Circular No. 37/11/2018-GST is unique in that it has managed to give instructions to both taxpayers as well as the field officers in the same Circular, as against the practice of the latter being given by way of internal instructions. One of the most common reasons for the delay in refunds was because of data mismatches between the GST forms and shipping bills.

The Circular provides a solution by educating taxpayers that Table 9 of GSTR-1 is the go-to Table to rectify any data mismatches. In the same breadth, the Circular instructs the field officers to follow Circular No. 26/26/2017-GST (December 29, 2017) for rectification of errors made while filing the returns and process the refund application accordingly. Some exporters have complained that they have been asked to pay integrated tax where the goods have been exported but not within three months from the date of the issue of the invoice for export.
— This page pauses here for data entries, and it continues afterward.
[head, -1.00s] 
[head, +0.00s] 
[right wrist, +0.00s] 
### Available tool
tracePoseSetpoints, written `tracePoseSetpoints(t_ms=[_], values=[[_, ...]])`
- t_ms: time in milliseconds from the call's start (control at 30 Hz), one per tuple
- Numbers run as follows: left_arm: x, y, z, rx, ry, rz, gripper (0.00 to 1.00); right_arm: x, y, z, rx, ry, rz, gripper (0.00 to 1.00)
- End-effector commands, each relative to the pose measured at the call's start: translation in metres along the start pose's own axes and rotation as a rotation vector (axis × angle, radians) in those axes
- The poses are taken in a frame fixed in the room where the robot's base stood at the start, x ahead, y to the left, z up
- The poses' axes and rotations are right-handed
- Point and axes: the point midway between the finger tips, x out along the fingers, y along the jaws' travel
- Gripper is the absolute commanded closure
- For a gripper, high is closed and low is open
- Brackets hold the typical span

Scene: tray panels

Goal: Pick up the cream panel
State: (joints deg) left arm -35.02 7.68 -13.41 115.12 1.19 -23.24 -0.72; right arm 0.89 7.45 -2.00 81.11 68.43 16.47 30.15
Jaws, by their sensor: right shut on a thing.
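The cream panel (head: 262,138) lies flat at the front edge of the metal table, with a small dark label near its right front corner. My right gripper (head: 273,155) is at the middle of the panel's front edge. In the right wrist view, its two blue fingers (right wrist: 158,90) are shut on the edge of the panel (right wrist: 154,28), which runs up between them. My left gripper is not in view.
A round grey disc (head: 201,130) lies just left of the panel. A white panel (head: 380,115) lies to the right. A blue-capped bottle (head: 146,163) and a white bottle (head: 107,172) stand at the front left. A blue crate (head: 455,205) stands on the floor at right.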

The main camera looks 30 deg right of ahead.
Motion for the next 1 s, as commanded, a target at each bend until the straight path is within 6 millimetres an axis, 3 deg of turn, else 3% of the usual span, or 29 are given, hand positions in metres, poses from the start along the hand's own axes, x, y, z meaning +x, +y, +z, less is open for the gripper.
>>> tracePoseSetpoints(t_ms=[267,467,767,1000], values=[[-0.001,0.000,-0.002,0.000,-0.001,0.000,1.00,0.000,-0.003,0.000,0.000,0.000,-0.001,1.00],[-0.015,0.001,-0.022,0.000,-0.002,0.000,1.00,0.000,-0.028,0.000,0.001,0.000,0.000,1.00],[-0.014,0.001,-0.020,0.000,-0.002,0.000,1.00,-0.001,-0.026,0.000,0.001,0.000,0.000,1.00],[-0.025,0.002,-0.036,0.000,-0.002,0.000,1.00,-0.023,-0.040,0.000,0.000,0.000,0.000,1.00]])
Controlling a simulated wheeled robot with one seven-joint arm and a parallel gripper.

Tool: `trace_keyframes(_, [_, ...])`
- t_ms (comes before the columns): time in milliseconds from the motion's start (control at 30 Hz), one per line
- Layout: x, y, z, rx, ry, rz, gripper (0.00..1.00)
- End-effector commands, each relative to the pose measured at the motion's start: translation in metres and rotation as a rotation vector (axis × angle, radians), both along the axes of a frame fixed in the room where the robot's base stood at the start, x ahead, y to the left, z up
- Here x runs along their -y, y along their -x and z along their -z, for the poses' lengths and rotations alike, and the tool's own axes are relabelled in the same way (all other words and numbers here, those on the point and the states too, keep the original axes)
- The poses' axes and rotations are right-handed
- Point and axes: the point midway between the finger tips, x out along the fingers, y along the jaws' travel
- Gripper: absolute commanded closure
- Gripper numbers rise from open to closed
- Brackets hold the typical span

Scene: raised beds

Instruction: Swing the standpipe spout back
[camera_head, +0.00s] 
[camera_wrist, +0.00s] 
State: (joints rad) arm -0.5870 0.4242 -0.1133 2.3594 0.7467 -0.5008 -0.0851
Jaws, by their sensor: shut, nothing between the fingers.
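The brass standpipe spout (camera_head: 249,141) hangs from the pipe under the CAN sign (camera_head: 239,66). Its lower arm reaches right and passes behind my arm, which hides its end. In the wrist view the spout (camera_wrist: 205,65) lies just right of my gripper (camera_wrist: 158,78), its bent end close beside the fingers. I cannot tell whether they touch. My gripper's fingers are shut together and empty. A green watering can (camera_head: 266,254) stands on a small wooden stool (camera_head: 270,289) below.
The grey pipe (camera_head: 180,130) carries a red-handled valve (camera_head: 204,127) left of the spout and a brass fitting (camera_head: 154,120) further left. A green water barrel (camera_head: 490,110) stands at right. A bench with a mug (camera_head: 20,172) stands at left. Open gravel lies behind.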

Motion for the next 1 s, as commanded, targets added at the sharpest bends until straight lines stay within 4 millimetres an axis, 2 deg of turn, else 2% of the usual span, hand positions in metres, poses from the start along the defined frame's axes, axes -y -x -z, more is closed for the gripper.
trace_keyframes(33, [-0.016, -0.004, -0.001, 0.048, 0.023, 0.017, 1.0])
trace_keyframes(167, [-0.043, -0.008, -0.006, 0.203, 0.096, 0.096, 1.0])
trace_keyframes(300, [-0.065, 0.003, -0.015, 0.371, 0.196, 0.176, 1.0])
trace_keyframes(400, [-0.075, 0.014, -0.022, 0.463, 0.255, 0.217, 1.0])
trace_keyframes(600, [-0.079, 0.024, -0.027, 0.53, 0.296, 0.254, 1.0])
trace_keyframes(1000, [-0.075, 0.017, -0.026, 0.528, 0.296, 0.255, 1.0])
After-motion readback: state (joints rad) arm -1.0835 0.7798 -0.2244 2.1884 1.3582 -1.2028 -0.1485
The Circular clarifies that exports have been zero-rated under the IGST Act, 2017 and, as long as goods have actually been exported even after a period of three months, payment of integrated tax first and claiming refund at a subsequent date should not be insisted upon.

In such cases, the jurisdictional Commissioner may consider granting extension of time limit for export as provided in the said sub-rule on post facto basis keeping in view the facts and circumstances of each case. The above principle should be followed in case of export of service also.

The Circular states that refund applications under the erstwhile indirect tax laws and those in which the taxpayer has claimed Duty Drawback would be rejected suo moto. Some exporters have filed their Letters of Undertaking (LoU) after the goods/services were exported; the Circular emphasizes that the substantive benefits of zero rating may not be denied where it has been established that exports in terms of the relevant provisions have been made.

The delay in furnishing of LoU in such cases may be condoned and the facility for export under LoU may be allowed on ex-post facto basis taking into account the facts and circumstances of each case.

The Circular, though belated, should come as a relief to exporters who now have an idea as to what to do and, more importantly, what not to do when they apply for a GST refund. Refund applications this month may be delayed due to the ides of March but should pick up from next month. Hopefully, there will be no new complications to obtain a GST refund.